Praxisgemäss verzichtet das Bundesgericht nur auf die Voraussetzung der
Teilnahme am vorinstanzlichen Verfahren, wenn eine Partei - ohne Verschulden -
nicht in der Lage war, sich an jenem Verfahren zu beteiligen bzw. wenn die
konkrete Verfahrensordnung eine Teilnahme nicht gebietet (BGE 135 II 172 E.

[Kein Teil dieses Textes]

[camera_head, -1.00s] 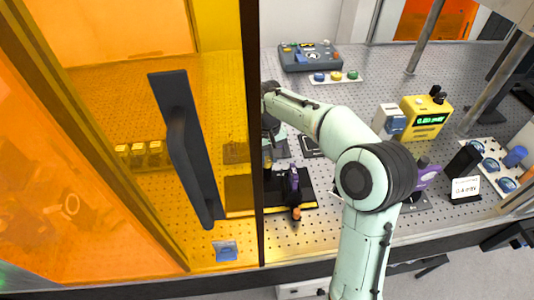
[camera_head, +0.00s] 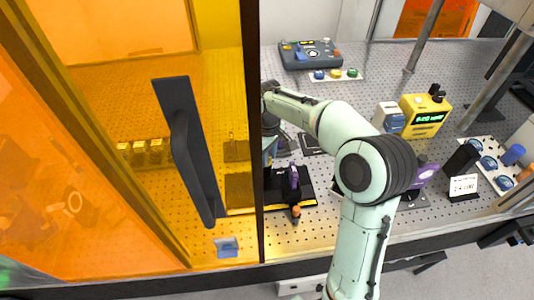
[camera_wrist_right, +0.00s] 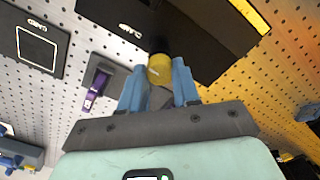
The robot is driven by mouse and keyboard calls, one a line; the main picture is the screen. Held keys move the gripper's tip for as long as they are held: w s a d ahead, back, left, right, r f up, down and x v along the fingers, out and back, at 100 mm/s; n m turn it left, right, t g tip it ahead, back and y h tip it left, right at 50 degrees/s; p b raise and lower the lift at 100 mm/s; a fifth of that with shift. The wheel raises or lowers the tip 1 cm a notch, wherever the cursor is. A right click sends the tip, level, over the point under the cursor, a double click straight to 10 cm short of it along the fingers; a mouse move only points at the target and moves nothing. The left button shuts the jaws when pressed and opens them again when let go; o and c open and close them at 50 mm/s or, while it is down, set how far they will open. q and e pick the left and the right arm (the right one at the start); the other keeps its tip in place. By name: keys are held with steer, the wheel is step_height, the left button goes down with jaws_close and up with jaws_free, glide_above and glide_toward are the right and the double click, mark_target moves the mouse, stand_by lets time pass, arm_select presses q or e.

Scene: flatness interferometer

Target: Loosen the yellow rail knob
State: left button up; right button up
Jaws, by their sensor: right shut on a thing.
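The yellow rail knob (camera_wrist_right: 160,68) sits at the edge of a black block (camera_wrist_right: 190,30) in the right wrist view. The blue fingers of my right gripper (camera_wrist_right: 159,82) stand on either side of it and are shut on it. In the camera_head view my right gripper (camera_head: 270,148) is low beside the dark door post, which partly hides it. I cannot make out the knob there. My left gripper is not in view.
An orange door with a black handle (camera_head: 186,150) fills the left side. A purple lever (camera_head: 293,178) stands close to my right gripper. A yellow readout box (camera_head: 425,116) stands at the right.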

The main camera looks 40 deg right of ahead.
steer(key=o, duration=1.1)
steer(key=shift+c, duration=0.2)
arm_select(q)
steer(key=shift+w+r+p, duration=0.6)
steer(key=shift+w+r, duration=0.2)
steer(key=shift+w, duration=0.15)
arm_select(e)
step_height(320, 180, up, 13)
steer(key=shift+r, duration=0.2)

2.2.1 S. 175; 133 II 181 E. 3.2 S. 187 mit Hinweisen). Im vorliegenden Fall
bestand jedoch kein objektiver Grund, der die Beschwerdeführerin 2 hinderte,
ihre Anliegen bereits im vorinstanzlichen Verfahren einzubringen. Die
Durchführung des Verfahrens war ihr offensichtlich bekannt und sie hat
freiwillig auf eine Teilnahme am vorinstanzlichen Verfahren verzichtet. Auf die
Beschwerde der Beschwerdeführerin 2 kann somit mangels formeller Beschwer nicht
eingetreten werden (vgl. Urteil 2C_1029/2011 vom 10. April 2012 E. 1.1.2). 
 
1.3.   
 
1.3.1. Das Bundesgericht wendet das Recht von Amtes wegen an (Art. 106 Abs. 1
BGG), doch prüft es, unter Berücksichtigung der allgemeinen Rüge- und
Begründungspflicht (Art. 42 Abs. 1 und Abs. 2 BGG), grundsätzlich bloss die
geltend gemachten Vorbringen, sofern die rechtlichen Mängel nicht geradezu
offensichtlich sind (BGE 133 II 249 E. 1.4.1 S. 254). Der Verletzung von
Grundrechten sowie von kantonalem und interkantonalem Recht geht es nur nach,
soweit eine entsprechende Rüge verfassungsbezogen vorgebracht und hinreichend
substanziiert begründet wird (Art. 106 Abs. 2 BGG; BGE 139 I 229 E. 2.2 S. 232;
134 II 244 E. 2.2 S. 246). Das Bundesgericht legt seinem Urteil den Sachverhalt
zugrunde, wie die Vorinstanz ihn festgestellt hat (Art. 105 Abs. 1 BGG); es
kann diesen - soweit entscheidrelevant - nur berichtigen oder ergänzen, wenn er
offensichtlich unrichtig oder unvollständig festgestellt worden ist (Art. 105
Abs. 2 BGG; BGE 136 II 65 E. 1.4 S. 68; 134 V 53 E. 4.3 S. 62). Die
beschwerdeführende Person muss in Auseinandersetzung mit den Ausführungen der
Vorinstanz dartun, dass und inwiefern diese den Sachverhalt klar und eindeutig
mangelhaft ermittelt bzw. inwiefern sie Bundesrecht falsch angewendet hat (
Art.106 Abs. 2 BGG; vgl. BGE 133 II 249 E. 1.4.3 S. 255; 133 III 350 E. 1.3 S.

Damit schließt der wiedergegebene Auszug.